3.) Deadlifts: while I'm not making it a priority, I'd be a fool to give it up. Especially, when it is always a great aid in leaning out. So I made quality a priority. In the past, my heaviest deadlifts were always a bitch to get off the floor. I can't do snatch grip deadlifts here in Djibouti, because all the bars are bench press bars with no knurling at the ends. So I began doing deadlifts off a two inch block, conventional grip. These are proving to be a godsend for two reasons. In testing, it sped up my regular deadlift off the floor and made it easier. And in combination with the RE Squat work, my sumo deadlift has now become the near equal of my conventional deadlift.
4.) Bench Pressing: the RE work so far has proven to be a great help. I have control of the weight at all points, and more confidence. Taking a cue from having used the close grip benches and incline benches for repetitions work to good effect, I am just using 3 movements for ME Bench (in order): Incline Bench Press, Close Grip Bench Press, and Flat Bench Press. The first 3 waves are 5/3/1RM setup, in preparation for a wave load setup of the same movements in the last 9 weeks.
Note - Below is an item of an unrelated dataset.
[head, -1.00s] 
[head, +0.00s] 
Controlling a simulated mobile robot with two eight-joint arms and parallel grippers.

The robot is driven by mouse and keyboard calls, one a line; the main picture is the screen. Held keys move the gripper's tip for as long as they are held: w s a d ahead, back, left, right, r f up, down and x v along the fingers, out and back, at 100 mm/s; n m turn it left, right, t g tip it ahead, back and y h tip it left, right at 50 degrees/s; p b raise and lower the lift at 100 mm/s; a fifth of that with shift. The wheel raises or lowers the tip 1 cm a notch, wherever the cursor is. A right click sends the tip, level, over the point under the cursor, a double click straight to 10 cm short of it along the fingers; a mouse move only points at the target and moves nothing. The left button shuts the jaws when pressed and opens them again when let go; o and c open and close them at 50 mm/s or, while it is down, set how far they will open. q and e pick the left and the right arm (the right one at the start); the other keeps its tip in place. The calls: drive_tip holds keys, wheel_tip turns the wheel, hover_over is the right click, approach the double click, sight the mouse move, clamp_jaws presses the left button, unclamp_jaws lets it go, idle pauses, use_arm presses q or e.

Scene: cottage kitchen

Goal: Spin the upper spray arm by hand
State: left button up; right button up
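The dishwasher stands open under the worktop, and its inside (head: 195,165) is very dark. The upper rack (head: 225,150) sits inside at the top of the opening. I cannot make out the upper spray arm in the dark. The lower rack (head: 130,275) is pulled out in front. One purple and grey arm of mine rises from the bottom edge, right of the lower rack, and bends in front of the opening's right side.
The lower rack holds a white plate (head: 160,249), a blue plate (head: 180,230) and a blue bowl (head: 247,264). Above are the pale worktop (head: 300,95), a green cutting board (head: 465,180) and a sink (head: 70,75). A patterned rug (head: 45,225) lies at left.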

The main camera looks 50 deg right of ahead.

No boards, no chains, no bands, no top end work. The RE work is all Blast Straps. We'll see how well simple works for me. The last 4 waves of deficit deadlifts and front squats will follow a similar setup.
5.) The same rep changes being used for box squats is being used for: leg curls, Hammer Strength ISO High Rows and ISO Rows, Seated Calf Raises, and Hammer Calf Presses. There really ain't much in equipment at this gym, and I just wanted to move as much iron as possible for some of the support movements.
6.) If you see a lot of bicep work, it has always been a weakness for me. I'm catching up, though. Same for shoulder pressing and shrugs.
7.) I've dropped using the body armor for aerobic work. When I lost my first bunch of pounds, it was a great help 2-3 times a week. But back then, only one of those days was really heavy and I was doing less work. On this program now, walking for an hour with the vest now leaves me a little TOO beat, sometimes even beat up.
8.) The same problem with the single leg movements. This wave, I was doing both Bulgarian Split Squats and Reverse Lunges plus the two squat days and it was just too much. So, I will use the assisted pistols on RE Lower Body Day after the box squats. On ME Lower Body days, I will use the Reverse Lunge with Front Squats and the Bulgarian Split Squat when doing Deficit Deadlifts.
9.) Calves. Why not? The benefits outweigh the negatives, and they don't take anything out of me. Simple.
10.) I'm working shrugs twice a week, sort of. If I'm deadlifting, I do behind the back shrugs on RE Upper Body day. If I'm front squatting, I use overhead shrugs for both upper body days for different rep schemes: I was going to use the trap bar shrugs for a movement but I've done those, and want to see how well the overhead shrugs work.